Even in its infancy, it was clear that America would be a country of contradiction. Personally, I am continually baffled by the political right wing’s unholy marriage of religious zeal and a policy in which the few are rewarded in the name of the many.

Jake Dunkin said...

OH... there was another society that went through a bit of a militaristic phase. They elected a leader that appeared strong and charasmatic. (although there was questions about his election win.)
In a move to protect his beloved country from foriegn threat, he used his military to seek out those threats and destroy them.

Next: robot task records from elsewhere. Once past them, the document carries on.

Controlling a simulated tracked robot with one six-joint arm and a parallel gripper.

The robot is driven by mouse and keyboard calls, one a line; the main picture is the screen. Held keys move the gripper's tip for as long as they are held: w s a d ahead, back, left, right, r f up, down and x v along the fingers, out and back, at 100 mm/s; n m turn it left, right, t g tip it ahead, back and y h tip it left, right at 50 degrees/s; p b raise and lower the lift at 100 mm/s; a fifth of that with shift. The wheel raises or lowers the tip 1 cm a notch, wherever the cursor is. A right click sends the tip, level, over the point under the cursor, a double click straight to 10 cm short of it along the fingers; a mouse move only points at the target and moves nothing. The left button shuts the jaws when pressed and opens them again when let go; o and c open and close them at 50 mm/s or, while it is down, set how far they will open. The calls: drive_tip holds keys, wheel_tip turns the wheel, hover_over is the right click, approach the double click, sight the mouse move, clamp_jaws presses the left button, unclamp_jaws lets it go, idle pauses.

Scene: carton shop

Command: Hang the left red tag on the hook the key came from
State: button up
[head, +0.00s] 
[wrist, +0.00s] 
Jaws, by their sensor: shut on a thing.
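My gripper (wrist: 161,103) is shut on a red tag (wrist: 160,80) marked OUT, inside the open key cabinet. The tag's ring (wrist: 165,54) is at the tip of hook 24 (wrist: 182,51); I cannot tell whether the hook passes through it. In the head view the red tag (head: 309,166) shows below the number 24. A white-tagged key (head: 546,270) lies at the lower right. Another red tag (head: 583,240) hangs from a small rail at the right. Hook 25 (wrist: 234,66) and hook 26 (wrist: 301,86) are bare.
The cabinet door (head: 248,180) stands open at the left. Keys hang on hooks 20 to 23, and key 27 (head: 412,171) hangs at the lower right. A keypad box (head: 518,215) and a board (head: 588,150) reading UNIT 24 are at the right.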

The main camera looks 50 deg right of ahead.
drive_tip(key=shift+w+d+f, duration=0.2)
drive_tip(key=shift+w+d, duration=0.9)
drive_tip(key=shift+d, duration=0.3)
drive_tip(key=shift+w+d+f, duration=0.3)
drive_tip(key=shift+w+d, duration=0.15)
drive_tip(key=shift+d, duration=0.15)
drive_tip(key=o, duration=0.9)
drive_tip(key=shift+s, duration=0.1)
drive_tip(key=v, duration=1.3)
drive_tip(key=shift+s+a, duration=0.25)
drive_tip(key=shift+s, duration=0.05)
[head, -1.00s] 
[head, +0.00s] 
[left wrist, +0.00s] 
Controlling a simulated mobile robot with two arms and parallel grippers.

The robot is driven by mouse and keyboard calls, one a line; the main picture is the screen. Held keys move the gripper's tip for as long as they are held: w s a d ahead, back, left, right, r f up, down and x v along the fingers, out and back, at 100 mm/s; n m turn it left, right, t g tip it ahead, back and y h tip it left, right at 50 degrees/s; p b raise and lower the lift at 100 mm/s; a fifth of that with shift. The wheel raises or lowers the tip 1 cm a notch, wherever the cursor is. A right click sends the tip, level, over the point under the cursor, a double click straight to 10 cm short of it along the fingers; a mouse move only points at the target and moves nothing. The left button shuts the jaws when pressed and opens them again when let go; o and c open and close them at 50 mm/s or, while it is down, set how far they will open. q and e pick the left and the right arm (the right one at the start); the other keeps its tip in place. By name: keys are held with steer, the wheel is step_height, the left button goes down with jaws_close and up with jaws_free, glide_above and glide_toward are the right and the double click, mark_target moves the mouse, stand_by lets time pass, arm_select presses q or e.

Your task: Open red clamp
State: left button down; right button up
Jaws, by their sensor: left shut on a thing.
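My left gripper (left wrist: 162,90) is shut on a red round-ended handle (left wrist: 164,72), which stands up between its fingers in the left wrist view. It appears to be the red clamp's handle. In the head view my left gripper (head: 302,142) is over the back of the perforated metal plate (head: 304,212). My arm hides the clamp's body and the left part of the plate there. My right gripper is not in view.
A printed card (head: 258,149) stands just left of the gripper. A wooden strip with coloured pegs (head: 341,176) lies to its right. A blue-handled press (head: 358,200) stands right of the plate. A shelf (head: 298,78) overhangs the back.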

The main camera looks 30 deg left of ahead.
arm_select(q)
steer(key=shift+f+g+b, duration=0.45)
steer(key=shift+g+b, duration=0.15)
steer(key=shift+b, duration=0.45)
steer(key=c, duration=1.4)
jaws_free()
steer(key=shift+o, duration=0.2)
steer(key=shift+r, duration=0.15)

Remember Post WWI germany and the rise of Hitler?

Anonymous said...

Jake Dogg,

Now, there are some parallels between the rise of Hitler and GWB and his gang of overeager Neocons...but I hope you're not comparing Hitler to Bush. Hitler had a trend-setting moustache and could actually flourish in public speaking...kidding of course.

There is one parallel that is apparent. After 9/11 and with the threat of "a foe" that would stop at nothing to destroy us because "they hate our freedom", the idea of checks and balances went right out the window. Congress and just about any authority on a state level gave away their collective powers to El Presidente...and what did he and his band of merry Neocons do with all that unchecked power? Why do you think the saying "Absolute power corrupts absolutely" is still around today.

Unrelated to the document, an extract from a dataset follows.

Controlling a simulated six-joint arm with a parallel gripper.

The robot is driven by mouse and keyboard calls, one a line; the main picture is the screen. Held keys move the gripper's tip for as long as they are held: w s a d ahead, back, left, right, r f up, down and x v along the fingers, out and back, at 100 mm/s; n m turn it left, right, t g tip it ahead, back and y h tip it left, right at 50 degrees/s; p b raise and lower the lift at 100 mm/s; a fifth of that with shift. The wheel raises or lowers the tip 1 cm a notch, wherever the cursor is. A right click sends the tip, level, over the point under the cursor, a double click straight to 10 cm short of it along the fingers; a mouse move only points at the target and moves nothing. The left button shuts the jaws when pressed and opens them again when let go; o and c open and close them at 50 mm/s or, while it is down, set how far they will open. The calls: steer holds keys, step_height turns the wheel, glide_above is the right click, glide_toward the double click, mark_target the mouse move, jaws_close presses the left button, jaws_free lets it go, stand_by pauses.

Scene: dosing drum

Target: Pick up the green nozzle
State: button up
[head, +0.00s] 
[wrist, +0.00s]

On a side bar, it seems that we forget that Osama dealt us a blow on 9/11 to get the US in multiple wars OVER in the mideast where he would fight us on his turf. He new exactly what the Neocons were all about and this administration took the I once said years ago...Sook, Line and Hinker.

Funny thing...when I mention the word Neocon to a (D) they will instantly engage me in a deep and intriguing conversation. Mention the word Neocon to a (R) and they just look at me with a blank stare and say..."What's a Neocon?"

The followers of the Grand Old Party have NO idea who they voted for...and voted for twice no less!


Jake Dunkin said...

You posted the shit outta that one, Shug!